Affiliations: [a]
Key Laboratory of Beam Technology of the Ministry of Education, College of Nuclear Science and Technology, Beijing Normal University, Beijing, China
| [b] Applied Optics Beijing Area Laboratory, Department of Physics, Beijing Normal University, Beijing, China
| [c]
Beijing Radiation Center, Beijing, China
| [d] Key Laboratory of Laser Plasma of the Ministry of Education, College of Physics and Astronomy, Shanghai Jiao Tong University, Shanghai, China
Correspondence:
[*]
Corresponding author: Jingduo Cui, Key Laboratory of Beam Technology of the Ministry of Education, College of Nuclear Science and Technology, Beijing Normal University, Beijing 100875, China.
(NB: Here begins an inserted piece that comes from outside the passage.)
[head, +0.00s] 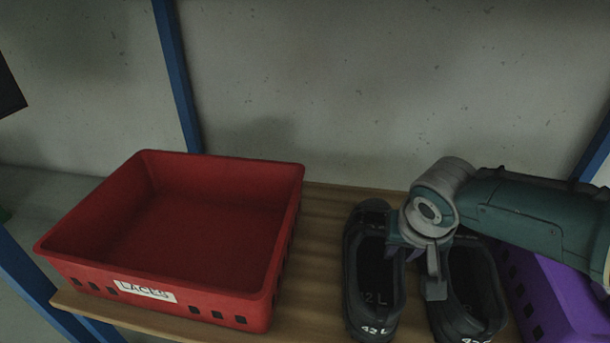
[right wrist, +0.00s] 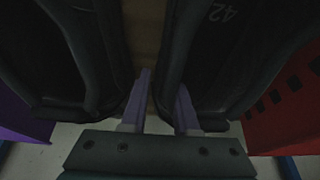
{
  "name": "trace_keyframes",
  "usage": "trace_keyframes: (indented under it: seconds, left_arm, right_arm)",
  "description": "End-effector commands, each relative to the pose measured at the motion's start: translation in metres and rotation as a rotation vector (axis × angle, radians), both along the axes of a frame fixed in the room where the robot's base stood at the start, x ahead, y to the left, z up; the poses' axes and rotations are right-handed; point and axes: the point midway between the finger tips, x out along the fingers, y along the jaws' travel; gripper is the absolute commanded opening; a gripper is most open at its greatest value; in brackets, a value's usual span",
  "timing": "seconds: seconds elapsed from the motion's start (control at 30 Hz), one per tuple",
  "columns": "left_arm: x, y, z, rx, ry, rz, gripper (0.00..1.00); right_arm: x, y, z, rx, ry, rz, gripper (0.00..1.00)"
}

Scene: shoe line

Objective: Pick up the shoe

Tel.: +01186 18801159972; E-mail: [email protected].
Abstract: Parabolic monocapillary X-ray lens (PMXRL) is an ideal optical device for constraining the point divergent X-ray beams to quasi-parallel beams, but the overlap of direct X-rays and reflected X-rays through PMXRL deteriorates the outgoing beam divergence. Aiming to solve this problem, this study designs and tests a square-shaped lead occluder (SSLO) embedded in PMXRL to block the direct X-rays passing through the PMXRL. Python simulations are employed to determine the geometric parameters of the SSLO as well as the optimal position of the SSLO in the PMXRL according to our proposed model. The PMXRL with a conic parameter p of 0.000939 mm and a length L of 60.8 mm is manufactured and the SSLO with a size of 0.472 mm×0.472 mm×3.4 mm is embedded into it. An optical path system based on this PMXRL is built to measure the divergence of the outgoing X-ray beam. The experimental results show that the quasi-parallel X-ray beam reaches a divergence of 0.36 mrad in the range from 15–45 mm at the PMXRL outlet. This divergence is 10 times lower than the theoretical divergence without SSLO. Our work provides an alternative method for obtaining highly parallel X-ray beam and is beneficial to generate or facilitate new applications of monocapillary optics in X-ray technology.